NIGERIA may leapfrog South Africa as the continent’s biggest economy when the government statistics agency publishes revamped data this weekend.The National Bureau of Statistics is set to release gross domestic product figures based on 2010 production patterns in Africa’s most populous country, the first time Nigeria has overhauled the data in two decades.

A report will be released at a Press conference in the capital, Abuja, at about 2pm local time on April 6 (today).
The revision may boost the size of the economy by as much as 60 percent to between $384 billion and $424 billion, according to London-based Renaissance Capital Ltd, lifting Nigeria ahead of South Africa in the World Bank’s global rankings.

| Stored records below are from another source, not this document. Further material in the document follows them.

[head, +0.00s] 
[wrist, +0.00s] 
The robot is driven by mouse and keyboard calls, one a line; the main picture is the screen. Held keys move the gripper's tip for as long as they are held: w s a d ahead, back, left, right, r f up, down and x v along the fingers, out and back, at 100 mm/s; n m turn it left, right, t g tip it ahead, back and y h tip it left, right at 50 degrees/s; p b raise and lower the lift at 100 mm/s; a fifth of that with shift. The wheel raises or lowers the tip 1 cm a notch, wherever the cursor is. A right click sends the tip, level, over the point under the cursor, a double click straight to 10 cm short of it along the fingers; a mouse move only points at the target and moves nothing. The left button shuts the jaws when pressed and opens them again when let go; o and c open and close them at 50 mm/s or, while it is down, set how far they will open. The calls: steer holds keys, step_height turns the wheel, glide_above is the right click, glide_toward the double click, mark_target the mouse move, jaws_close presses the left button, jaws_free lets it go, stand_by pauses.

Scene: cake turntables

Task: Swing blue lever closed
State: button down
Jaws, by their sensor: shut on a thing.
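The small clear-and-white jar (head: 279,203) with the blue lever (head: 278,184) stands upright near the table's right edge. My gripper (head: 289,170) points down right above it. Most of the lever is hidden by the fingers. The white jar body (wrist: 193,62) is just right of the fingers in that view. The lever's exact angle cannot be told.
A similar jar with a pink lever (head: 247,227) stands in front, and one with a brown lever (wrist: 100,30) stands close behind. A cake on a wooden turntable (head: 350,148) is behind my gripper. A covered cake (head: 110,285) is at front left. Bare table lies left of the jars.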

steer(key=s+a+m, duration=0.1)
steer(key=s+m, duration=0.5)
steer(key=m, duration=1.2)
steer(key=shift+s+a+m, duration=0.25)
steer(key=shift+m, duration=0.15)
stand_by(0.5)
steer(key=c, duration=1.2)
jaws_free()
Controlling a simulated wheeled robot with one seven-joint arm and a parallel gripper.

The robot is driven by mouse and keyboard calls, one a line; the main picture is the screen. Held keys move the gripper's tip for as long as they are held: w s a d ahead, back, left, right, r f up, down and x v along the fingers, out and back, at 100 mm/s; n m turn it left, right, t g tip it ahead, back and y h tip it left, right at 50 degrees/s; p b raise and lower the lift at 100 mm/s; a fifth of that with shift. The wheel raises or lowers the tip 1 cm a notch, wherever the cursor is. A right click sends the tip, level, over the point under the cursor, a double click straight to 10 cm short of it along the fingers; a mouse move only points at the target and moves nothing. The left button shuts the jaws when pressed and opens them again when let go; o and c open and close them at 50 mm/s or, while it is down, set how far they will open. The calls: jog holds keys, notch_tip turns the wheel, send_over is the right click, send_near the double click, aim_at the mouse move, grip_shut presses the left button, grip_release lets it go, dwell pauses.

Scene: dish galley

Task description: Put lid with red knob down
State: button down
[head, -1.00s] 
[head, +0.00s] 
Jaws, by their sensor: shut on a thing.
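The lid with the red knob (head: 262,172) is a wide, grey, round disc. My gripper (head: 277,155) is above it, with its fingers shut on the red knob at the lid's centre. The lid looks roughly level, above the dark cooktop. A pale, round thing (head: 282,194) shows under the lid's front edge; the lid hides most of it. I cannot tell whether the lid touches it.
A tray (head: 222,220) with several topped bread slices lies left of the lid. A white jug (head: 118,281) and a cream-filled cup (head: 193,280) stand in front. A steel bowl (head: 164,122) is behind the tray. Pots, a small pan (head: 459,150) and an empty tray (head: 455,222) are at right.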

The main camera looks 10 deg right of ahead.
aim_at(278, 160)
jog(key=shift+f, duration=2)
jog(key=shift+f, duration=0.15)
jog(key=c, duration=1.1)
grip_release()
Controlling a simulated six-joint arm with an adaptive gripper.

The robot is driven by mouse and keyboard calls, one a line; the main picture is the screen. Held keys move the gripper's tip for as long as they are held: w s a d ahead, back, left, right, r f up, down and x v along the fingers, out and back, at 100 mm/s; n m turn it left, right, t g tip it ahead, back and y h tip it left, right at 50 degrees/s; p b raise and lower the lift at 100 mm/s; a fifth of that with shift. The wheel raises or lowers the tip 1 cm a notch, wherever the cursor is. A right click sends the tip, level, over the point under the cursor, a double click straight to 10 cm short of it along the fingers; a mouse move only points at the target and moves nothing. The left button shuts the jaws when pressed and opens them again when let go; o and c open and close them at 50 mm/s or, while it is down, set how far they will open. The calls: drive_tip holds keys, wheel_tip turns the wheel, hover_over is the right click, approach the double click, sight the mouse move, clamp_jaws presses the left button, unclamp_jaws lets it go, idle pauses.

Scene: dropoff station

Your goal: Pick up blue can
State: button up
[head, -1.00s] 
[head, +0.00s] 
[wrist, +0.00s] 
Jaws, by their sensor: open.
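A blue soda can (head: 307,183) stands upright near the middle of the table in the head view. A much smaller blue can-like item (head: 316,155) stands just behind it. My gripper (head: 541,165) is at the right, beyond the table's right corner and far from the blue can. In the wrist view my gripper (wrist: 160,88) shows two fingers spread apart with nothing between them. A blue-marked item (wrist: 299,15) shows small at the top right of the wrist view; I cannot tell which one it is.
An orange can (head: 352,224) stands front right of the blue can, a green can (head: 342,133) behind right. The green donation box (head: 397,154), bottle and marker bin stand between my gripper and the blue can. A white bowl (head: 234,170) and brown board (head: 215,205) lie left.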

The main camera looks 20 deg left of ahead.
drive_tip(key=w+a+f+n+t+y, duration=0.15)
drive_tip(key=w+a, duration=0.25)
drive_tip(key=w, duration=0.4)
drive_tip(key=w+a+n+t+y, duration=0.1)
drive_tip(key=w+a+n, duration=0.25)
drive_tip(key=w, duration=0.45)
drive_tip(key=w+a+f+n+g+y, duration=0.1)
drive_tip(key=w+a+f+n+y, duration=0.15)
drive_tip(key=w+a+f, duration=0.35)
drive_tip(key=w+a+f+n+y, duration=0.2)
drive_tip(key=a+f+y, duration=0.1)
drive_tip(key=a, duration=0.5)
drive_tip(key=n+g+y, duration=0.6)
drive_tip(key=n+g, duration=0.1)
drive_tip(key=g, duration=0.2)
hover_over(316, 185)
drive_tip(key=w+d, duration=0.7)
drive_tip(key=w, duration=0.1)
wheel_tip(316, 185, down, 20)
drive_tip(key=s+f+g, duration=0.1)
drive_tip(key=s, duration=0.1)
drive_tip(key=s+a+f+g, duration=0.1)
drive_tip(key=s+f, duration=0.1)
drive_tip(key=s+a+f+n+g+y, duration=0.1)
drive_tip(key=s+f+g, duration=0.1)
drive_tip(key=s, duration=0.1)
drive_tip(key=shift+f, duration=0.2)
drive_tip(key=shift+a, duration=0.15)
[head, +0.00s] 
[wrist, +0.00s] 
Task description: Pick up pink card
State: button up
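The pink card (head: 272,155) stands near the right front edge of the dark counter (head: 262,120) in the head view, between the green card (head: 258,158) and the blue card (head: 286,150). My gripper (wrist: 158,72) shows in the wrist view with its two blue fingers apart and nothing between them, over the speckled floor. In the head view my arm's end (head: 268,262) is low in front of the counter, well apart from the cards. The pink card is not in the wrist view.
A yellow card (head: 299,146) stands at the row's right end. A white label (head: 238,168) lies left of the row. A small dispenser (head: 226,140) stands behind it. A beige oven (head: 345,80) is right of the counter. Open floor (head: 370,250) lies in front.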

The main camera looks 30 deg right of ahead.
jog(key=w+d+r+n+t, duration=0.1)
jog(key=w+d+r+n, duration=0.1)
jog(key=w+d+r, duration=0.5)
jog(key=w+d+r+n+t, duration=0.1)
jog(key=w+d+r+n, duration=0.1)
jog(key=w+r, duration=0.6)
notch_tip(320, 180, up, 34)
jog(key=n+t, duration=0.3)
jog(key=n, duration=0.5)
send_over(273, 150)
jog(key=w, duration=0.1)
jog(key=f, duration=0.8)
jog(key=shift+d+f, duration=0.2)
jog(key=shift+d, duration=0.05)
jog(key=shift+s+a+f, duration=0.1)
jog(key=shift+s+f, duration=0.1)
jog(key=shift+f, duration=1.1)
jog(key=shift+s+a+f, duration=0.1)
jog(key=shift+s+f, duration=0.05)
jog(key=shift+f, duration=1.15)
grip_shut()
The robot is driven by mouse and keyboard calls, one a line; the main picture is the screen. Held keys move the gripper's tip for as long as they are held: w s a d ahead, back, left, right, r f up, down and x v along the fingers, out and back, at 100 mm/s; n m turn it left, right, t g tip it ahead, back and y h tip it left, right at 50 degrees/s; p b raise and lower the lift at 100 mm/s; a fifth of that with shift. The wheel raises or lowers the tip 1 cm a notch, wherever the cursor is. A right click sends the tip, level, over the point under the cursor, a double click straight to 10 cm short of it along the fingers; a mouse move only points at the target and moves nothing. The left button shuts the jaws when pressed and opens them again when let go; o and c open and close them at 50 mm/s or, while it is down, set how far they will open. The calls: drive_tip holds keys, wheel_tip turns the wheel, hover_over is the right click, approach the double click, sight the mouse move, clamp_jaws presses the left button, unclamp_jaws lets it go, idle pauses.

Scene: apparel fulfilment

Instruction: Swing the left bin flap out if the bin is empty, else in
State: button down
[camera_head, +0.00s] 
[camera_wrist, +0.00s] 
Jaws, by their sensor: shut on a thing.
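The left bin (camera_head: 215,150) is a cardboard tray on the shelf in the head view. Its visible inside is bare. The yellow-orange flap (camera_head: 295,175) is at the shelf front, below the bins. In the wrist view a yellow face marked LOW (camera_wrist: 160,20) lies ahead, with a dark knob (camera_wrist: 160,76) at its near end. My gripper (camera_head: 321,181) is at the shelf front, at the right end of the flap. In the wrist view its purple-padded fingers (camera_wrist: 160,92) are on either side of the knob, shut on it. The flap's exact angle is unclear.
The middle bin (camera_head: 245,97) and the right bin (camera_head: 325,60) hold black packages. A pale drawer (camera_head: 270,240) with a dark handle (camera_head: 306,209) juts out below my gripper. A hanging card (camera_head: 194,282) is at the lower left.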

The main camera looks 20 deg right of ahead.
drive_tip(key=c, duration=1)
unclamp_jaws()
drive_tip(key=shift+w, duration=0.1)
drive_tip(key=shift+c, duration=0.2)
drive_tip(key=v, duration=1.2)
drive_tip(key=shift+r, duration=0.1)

“This will make it increasingly hard for companies looking at Africa to overlook Nigeria, especially considering the size of the domestic market and its potential,” Samir Gadio, a strategist at Standard Bank Group Ltd in London, said in an e-mailed response to questions.

The World Bank calculated Nigeria’s GDP at $263 billion in 2012 and South Africa’s at $384 billion.
The West African nation’s population of 170 million is more than three times bigger than South Africa’s.

Regardless of the new GDP number, investment in oil-producing Nigeria is constrained by power and infrastructure bottlenecks, corruption and weak governance.

Nigeria’s power supply is less than a 10th of South Africa’s, while the West African nation was ranked at 144 out of 177 countries on Transparency International’s Corruption Perception Index last year.

GDP Ratios

“Addressing these shortcomings will probably have much more impact on investment than the perception that Nigeria is now a bigger economy,” Gadio said.

The statistics agency said on March 28 it’s increased the number of industries in the GDP calculation to 46 from 33, adding telecommunications, financial institutions, insurance, real estate and film-making.

The new numbers will probably lower Nigeria’s debt-to-GDP ratio, while reducing the proportion of government revenue to GDP.

“Crucially, what is not always clear is how governments then respond to these new ratios,” David Cowan, an Africa economist at Citigroup Inc in London, said in an e-mailed response to questions. “Do they think they can borrow a lot more, or do they think the best policy response is to boost tax revenue? The latter is clearly the better policy response.”

Nigerian Poverty

The naira has dropped 2,1 percent against the dollar this year and was trading at 163,77 on the interbank market in Lagos, the commercial capital.

Per capita GDP in Nigeria is estimated at $2 666, according to data from the World Bank, compared with $11 255 in South Africa.

The NBS’s most recent poverty survey, published in 2012, shows that 61 percent of Nigerians were living on less than a dollar a day in 2010, up from 52 percent in 2004.

In the desert north-east, where Amnesty International estimates at least 1 500 people have been killed this year as security forces battle a Islamist insurgency, poverty rates may be even higher.

Nigeria emerging as the biggest economy in Africa “changes nothing in terms of the challenges facing the economy — the need to build infrastructure,” Cowan said.

“Nigeria will remain a poor country in terms of per capita income, even compared to South Africa.

Meanwhile, Bloomberg News also reports that Nigeria’s currency advanced to the strongest level in six weeks as oil companies in Africa’s biggest crude producer sold dollars to the market.

The naira is the continent’s best performer today after the Zambian kwacha and Guinea’s franc.
Oil producers, including state-owned Nigerian National Petroleum Corp, are the biggest source of US currency after the Central Bank of Nigeria, which offers foreign exchange at auctions on Mondays and Wednesdays to maintain local-currency stability.

“The exchange rate has firmed up in recent days on the back of foreign-exchange sales by oil companies,” Samir Gadio, a London-based emerging-markets strategist at Standard Bank Group Ltd, said in e-mailed comments today.

“Additionally, the market expects NNPC foreign-exchange flows to hit the system soon.”

The naira has dropped 2 percent this year, the most in West Africa after Ghana’s cedi among 24 currencies from the continent tracked by Bloomberg. – Bloomberg.